Perdeleri, Rast, Dügâh, Segâh ve Çargâhtır. Bu cins, bugün bizim Rast dörtlümüzdür. Sistemci okulun ilk dönemlerinde Çargâh bir makam niteliğini taşımamaktadır. Şubeler arasında görülerek, diğer bazı makamların terkip edilmelerinde kullanılmaktadır.
Hızır bin Abdullah'ta Çargâhın tarifini bulamıyoruz. Çağdaşı olan Bedr-i Dil-şâd'da ise, nazım yolu ile, "Çargâh evinden âgâz ile rast evinde karar ide" diye tarif edilmektedir.
Kürdi Makamı
“III. Sultan Murad zamanında yazılmış olan Kitâb-ı Mûsikî ve Edvâr-ı Makâmât'da Kürdî adına rastlanmıyor. Şu halde makâmın Kürdî adını daha sonra almış olması icap eder. Buna mukabil bu iki kitapta ve Zeyn'ül-Elhân'da bu makâmı Ebî-Selîk veya Ebû-Selîk makâmı olarak görmekteyiz. Lâdikli Mehmet Çelebi döneminde Ebu-Selîk adı Kürdî olarak değiştirilmiştir.

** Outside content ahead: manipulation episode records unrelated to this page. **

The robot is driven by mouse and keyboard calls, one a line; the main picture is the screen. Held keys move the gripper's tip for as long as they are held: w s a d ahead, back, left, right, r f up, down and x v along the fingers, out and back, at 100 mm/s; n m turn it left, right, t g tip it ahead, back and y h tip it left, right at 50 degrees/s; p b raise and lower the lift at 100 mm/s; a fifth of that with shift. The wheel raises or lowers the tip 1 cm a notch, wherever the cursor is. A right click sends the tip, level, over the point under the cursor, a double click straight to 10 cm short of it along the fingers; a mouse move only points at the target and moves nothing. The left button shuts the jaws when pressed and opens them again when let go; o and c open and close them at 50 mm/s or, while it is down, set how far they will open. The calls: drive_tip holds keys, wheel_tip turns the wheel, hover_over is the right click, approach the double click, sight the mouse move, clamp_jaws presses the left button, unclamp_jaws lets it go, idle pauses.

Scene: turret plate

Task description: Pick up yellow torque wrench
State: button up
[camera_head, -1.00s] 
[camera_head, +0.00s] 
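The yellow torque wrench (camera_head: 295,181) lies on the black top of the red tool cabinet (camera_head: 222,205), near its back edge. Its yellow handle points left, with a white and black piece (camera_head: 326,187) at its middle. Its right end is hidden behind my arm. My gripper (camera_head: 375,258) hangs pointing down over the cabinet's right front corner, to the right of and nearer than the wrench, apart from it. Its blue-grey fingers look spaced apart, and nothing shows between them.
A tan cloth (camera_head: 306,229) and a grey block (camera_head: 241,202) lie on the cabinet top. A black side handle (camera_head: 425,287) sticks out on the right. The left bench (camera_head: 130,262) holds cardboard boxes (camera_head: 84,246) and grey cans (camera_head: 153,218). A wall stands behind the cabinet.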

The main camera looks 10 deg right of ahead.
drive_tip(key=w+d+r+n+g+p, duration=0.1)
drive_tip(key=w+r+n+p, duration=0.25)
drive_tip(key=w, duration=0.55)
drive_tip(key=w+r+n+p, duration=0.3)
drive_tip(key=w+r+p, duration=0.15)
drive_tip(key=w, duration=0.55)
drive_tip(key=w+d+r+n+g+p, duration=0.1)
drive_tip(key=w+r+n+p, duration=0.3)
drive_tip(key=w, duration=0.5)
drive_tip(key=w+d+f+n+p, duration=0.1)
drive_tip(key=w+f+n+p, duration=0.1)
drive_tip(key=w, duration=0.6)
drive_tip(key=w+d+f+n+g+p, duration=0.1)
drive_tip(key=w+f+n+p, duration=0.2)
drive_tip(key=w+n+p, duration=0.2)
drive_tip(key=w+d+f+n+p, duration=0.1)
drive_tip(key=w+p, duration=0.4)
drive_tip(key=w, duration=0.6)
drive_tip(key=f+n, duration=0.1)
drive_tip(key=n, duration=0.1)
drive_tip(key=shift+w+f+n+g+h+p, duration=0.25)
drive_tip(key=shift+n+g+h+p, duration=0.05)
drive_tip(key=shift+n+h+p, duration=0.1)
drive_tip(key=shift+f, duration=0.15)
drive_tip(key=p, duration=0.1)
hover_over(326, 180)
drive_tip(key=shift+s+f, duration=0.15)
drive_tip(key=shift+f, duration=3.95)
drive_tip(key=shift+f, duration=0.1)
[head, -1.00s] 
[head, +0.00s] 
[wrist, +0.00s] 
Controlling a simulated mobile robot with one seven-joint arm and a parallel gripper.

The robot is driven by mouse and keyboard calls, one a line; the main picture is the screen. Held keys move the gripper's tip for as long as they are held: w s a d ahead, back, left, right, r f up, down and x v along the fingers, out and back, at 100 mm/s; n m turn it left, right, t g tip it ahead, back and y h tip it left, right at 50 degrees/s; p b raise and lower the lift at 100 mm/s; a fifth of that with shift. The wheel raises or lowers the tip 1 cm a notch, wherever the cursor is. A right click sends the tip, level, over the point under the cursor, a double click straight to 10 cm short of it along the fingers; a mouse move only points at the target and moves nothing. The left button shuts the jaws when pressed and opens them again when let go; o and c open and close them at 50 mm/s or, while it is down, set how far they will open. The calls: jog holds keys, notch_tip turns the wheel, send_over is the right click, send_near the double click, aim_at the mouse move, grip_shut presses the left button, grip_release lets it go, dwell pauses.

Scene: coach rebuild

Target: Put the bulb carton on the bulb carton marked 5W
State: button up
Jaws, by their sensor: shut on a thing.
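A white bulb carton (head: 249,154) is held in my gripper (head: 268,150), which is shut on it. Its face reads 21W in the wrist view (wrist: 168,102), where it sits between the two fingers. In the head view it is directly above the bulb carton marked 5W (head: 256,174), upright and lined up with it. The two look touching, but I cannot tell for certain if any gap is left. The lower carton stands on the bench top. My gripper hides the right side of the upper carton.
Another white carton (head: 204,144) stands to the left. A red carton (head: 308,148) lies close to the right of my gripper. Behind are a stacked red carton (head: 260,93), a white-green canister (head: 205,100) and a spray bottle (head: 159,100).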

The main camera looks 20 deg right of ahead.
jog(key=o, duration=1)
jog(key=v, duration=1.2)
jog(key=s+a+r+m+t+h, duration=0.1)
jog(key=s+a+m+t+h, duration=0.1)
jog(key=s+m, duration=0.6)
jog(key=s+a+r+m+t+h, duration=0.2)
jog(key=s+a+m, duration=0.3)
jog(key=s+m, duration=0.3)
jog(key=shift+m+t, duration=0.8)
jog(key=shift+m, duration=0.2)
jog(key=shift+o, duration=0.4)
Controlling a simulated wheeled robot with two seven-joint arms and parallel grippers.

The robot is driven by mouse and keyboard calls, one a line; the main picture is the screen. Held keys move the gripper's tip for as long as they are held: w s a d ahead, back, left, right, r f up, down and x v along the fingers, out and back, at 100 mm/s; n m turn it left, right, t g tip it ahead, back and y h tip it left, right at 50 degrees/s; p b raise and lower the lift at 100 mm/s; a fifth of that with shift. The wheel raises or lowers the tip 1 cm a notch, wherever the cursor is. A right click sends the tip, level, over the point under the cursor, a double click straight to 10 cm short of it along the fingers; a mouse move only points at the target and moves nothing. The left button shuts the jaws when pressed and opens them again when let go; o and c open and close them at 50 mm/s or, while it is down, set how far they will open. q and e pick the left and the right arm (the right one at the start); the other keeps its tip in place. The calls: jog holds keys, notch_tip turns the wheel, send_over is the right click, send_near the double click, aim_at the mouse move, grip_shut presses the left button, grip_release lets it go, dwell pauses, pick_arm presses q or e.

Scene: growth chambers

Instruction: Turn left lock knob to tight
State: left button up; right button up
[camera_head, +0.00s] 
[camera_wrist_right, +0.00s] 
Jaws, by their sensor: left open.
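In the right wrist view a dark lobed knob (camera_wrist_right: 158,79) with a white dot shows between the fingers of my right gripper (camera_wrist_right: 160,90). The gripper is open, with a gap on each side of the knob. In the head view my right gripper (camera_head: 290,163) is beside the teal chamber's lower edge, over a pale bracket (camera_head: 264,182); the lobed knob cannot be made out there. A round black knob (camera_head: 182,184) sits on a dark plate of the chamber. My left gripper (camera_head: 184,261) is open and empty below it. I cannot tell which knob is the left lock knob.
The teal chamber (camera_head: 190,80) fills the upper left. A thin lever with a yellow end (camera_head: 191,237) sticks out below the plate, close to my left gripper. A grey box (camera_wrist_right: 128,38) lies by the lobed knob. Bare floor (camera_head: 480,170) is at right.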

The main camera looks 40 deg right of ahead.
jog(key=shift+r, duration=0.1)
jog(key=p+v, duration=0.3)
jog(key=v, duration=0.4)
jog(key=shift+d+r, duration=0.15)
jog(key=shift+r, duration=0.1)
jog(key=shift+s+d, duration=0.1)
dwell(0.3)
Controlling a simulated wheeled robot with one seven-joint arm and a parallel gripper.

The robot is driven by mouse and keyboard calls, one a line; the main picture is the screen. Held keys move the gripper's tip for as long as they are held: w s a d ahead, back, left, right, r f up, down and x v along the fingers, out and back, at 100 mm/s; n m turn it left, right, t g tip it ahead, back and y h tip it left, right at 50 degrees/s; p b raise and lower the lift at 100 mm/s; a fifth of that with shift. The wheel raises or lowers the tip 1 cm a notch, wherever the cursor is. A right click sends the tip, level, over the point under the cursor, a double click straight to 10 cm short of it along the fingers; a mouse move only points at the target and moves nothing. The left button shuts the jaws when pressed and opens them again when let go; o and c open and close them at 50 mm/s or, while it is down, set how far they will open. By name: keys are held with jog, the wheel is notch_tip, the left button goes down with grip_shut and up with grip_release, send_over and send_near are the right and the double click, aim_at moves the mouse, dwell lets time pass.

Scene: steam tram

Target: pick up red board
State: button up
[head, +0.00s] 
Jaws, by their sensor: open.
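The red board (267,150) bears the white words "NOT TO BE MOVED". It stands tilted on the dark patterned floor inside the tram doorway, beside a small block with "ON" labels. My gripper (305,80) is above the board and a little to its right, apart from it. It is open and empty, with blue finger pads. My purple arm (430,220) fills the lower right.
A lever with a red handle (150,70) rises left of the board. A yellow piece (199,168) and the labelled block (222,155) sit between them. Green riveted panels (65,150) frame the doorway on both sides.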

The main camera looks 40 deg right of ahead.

“a. Durak: Dügâh perdesidir
b. Seyir: Çıkıcıdır
c. Dizi: Yerinde Kürdi Dörtlüsüne, Neva perdesi üzerinde bir Buselik Beşlisinin eklenmesiyle meydana gelir.
d. Güçlü: Neva perdesidir
e. Yeden: Rast perdesidir
f. Donanım: Si küçük mücennep bemol
Kürdi makamı, ağır yapılı bir makam olduğu için az kullanılmış makamlardan biridir. Makamın seyrine genellikle Kürdi dörtlüsü sesleriyle başlanır. Neva perdesinde asma kalış yapılır. Sonra dizinin üst tarafında bulunan Buselik beşlisinin seslerine geçilir. Tiz duraktan aşağıya inilirken Neva'da Hicaz yapılabilir. Güçlüde tekrar kalış yapıldıktan sonra Kürdi dörtlüsünün sesleriyle Dügâh perdesinde karar verilir.[9]”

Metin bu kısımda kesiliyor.